*Short exercise*.
Transcribe the records below exactly.

>> begin Dataset rows

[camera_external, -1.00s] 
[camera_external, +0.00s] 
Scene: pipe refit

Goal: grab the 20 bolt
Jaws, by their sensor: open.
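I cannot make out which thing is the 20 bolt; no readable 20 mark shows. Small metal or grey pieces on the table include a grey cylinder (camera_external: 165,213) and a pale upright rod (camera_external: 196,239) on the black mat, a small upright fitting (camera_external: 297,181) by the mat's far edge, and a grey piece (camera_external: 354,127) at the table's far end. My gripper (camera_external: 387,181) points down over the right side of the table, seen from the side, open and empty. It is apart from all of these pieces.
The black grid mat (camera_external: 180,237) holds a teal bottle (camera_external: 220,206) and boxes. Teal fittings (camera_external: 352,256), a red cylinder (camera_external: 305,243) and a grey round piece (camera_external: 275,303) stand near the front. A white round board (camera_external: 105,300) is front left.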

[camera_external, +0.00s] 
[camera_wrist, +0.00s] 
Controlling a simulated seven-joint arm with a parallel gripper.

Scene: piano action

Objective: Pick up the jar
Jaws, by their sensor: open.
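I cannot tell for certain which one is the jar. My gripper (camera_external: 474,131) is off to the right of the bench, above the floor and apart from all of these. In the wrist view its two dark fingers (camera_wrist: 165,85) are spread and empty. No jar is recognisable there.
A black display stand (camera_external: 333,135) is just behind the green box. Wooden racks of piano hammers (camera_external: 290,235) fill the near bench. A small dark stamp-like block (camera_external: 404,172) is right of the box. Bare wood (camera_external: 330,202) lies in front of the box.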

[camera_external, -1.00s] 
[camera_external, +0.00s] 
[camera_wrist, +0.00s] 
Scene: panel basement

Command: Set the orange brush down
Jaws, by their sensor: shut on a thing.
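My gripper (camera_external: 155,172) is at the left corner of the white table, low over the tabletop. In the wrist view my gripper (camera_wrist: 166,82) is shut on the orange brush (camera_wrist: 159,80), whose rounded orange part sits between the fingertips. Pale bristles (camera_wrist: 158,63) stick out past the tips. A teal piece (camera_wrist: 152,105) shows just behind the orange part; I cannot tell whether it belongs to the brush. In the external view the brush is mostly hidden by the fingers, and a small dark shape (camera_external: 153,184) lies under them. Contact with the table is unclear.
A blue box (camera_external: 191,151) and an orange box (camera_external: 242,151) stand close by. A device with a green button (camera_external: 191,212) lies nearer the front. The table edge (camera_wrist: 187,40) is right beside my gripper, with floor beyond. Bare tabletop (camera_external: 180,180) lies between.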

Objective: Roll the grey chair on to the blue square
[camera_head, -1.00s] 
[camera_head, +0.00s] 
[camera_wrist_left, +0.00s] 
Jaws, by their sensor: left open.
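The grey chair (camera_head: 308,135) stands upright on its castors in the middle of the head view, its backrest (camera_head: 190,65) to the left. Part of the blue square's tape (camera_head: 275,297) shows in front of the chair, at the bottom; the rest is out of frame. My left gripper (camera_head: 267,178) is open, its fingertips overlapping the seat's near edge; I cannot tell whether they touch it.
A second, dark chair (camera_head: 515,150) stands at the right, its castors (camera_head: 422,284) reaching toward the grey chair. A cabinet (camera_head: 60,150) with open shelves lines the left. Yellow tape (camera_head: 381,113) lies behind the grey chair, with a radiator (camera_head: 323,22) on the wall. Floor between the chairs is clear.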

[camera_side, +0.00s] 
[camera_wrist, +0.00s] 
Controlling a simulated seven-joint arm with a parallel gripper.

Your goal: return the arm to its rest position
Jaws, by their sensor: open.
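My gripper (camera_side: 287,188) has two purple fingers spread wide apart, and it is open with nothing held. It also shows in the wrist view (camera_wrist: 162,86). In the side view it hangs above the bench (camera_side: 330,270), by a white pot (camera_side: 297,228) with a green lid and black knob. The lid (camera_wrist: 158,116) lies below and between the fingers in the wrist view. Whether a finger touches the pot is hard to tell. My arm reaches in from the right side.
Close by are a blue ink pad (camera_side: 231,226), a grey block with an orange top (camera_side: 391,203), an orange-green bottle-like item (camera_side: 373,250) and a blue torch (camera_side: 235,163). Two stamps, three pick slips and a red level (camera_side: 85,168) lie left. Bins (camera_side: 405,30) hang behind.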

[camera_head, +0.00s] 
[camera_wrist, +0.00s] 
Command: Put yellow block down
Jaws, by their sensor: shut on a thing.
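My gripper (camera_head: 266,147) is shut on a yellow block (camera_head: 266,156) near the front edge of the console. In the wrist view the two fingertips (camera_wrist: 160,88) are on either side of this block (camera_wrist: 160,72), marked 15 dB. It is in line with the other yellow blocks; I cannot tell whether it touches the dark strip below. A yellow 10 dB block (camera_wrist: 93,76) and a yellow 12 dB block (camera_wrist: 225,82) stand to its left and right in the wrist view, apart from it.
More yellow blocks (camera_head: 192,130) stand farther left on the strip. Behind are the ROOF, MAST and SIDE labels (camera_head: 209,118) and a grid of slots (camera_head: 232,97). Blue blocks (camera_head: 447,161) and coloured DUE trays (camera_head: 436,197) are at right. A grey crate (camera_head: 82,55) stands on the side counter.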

>> end Dataset rows

*Answer to this task*.
[camera_external, -1.00s] 
[camera_external, +0.00s] 
Scene: pipe refit

Goal: grab the 20 bolt
Jaws, by their sensor: open.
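I cannot make out which thing is the 20 bolt; no readable 20 mark shows. Small metal or grey pieces on the table include a grey cylinder (camera_external: 165,213) and a pale upright rod (camera_external: 196,239) on the black mat, a small upright fitting (camera_external: 297,181) by the mat's far edge, and a grey piece (camera_external: 354,127) at the table's far end. My gripper (camera_external: 387,181) points down over the right side of the table, seen from the side, open and empty. It is apart from all of these pieces.
The black grid mat (camera_external: 180,237) holds a teal bottle (camera_external: 220,206) and boxes. Teal fittings (camera_external: 352,256), a red cylinder (camera_external: 305,243) and a grey round piece (camera_external: 275,303) stand near the front. A white round board (camera_external: 105,300) is front left.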

[camera_external, +0.00s] 
[camera_wrist, +0.00s] 
Controlling a simulated seven-joint arm with a parallel gripper.

Scene: piano action

Objective: Pick up the jar
Jaws, by their sensor: open.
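I cannot tell for certain which one is the jar. My gripper (camera_external: 474,131) is off to the right of the bench, above the floor and apart from all of these. In the wrist view its two dark fingers (camera_wrist: 165,85) are spread and empty. No jar is recognisable there.
A black display stand (camera_external: 333,135) is just behind the green box. Wooden racks of piano hammers (camera_external: 290,235) fill the near bench. A small dark stamp-like block (camera_external: 404,172) is right of the box. Bare wood (camera_external: 330,202) lies in front of the box.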

[camera_external, -1.00s] 
[camera_external, +0.00s] 
[camera_wrist, +0.00s] 
Scene: panel basement

Command: Set the orange brush down
Jaws, by their sensor: shut on a thing.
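My gripper (camera_external: 155,172) is at the left corner of the white table, low over the tabletop. In the wrist view my gripper (camera_wrist: 166,82) is shut on the orange brush (camera_wrist: 159,80), whose rounded orange part sits between the fingertips. Pale bristles (camera_wrist: 158,63) stick out past the tips. A teal piece (camera_wrist: 152,105) shows just behind the orange part; I cannot tell whether it belongs to the brush. In the external view the brush is mostly hidden by the fingers, and a small dark shape (camera_external: 153,184) lies under them. Contact with the table is unclear.
A blue box (camera_external: 191,151) and an orange box (camera_external: 242,151) stand close by. A device with a green button (camera_external: 191,212) lies nearer the front. The table edge (camera_wrist: 187,40) is right beside my gripper, with floor beyond. Bare tabletop (camera_external: 180,180) lies between.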

Objective: Roll the grey chair on to the blue square
[camera_head, -1.00s] 
[camera_head, +0.00s] 
[camera_wrist_left, +0.00s] 
Jaws, by their sensor: left open.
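The grey chair (camera_head: 308,135) stands upright on its castors in the middle of the head view, its backrest (camera_head: 190,65) to the left. Part of the blue square's tape (camera_head: 275,297) shows in front of the chair, at the bottom; the rest is out of frame. My left gripper (camera_head: 267,178) is open, its fingertips overlapping the seat's near edge; I cannot tell whether they touch it.
A second, dark chair (camera_head: 515,150) stands at the right, its castors (camera_head: 422,284) reaching toward the grey chair. A cabinet (camera_head: 60,150) with open shelves lines the left. Yellow tape (camera_head: 381,113) lies behind the grey chair, with a radiator (camera_head: 323,22) on the wall. Floor between the chairs is clear.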

[camera_side, +0.00s] 
[camera_wrist, +0.00s] 
Controlling a simulated seven-joint arm with a parallel gripper.

Your goal: return the arm to its rest position
Jaws, by their sensor: open.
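My gripper (camera_side: 287,188) has two purple fingers spread wide apart, and it is open with nothing held. It also shows in the wrist view (camera_wrist: 162,86). In the side view it hangs above the bench (camera_side: 330,270), by a white pot (camera_side: 297,228) with a green lid and black knob. The lid (camera_wrist: 158,116) lies below and between the fingers in the wrist view. Whether a finger touches the pot is hard to tell. My arm reaches in from the right side.
Close by are a blue ink pad (camera_side: 231,226), a grey block with an orange top (camera_side: 391,203), an orange-green bottle-like item (camera_side: 373,250) and a blue torch (camera_side: 235,163). Two stamps, three pick slips and a red level (camera_side: 85,168) lie left. Bins (camera_side: 405,30) hang behind.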

[camera_head, +0.00s] 
[camera_wrist, +0.00s] 
Command: Put yellow block down
Jaws, by their sensor: shut on a thing.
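My gripper (camera_head: 266,147) is shut on a yellow block (camera_head: 266,156) near the front edge of the console. In the wrist view the two fingertips (camera_wrist: 160,88) are on either side of this block (camera_wrist: 160,72), marked 15 dB. It is in line with the other yellow blocks; I cannot tell whether it touches the dark strip below. A yellow 10 dB block (camera_wrist: 93,76) and a yellow 12 dB block (camera_wrist: 225,82) stand to its left and right in the wrist view, apart from it.
More yellow blocks (camera_head: 192,130) stand farther left on the strip. Behind are the ROOF, MAST and SIDE labels (camera_head: 209,118) and a grid of slots (camera_head: 232,97). Blue blocks (camera_head: 447,161) and coloured DUE trays (camera_head: 436,197) are at right. A grey crate (camera_head: 82,55) stands on the side counter.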

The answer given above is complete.